## start
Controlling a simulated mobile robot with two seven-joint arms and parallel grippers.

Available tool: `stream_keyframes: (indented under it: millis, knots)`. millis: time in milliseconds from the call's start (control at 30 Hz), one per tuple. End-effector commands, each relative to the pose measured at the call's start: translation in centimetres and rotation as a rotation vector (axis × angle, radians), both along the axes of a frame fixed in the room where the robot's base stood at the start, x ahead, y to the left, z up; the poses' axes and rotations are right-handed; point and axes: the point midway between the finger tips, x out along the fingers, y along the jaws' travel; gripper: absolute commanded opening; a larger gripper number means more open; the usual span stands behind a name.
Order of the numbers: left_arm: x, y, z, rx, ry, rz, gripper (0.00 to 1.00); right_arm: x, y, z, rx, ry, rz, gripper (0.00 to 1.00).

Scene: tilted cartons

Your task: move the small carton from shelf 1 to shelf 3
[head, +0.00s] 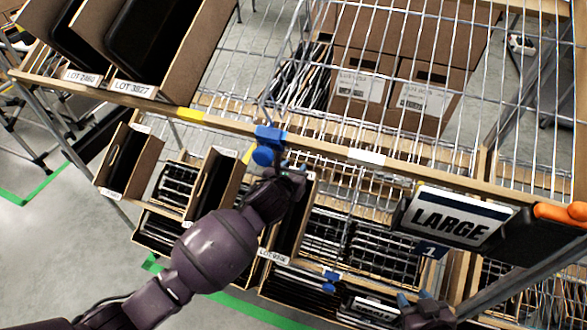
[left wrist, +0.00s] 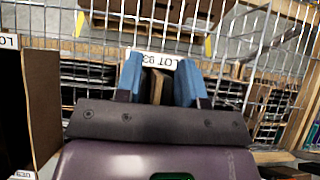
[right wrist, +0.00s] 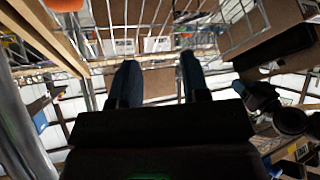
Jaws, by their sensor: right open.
## end
• Aim of the exercise
Only lines that contain the word "from" are wanted; copy each of them.

• Exercise response
Available tool: `stream_keyframes: (indented under it: millis, knots)`. millis: time in milliseconds from the call's start (control at 30 Hz), one per tuple. End-effector commands, each relative to the pose measured at the call's start: translation in centimetres and rotation as a rotation vector (axis × angle, radians), both along the axes of a frame fixed in the room where the robot's base stood at the start, x ahead, y to the left, z up; the poses' axes and rotations are right-handed; point and axes: the point midway between the finger tips, x out along the fingers, y along the jaws' travel; gripper: absolute commanded opening; a larger gripper number means more open; the usual span stands behind a name.
Your task: move the small carton from shelf 1 to shelf 3

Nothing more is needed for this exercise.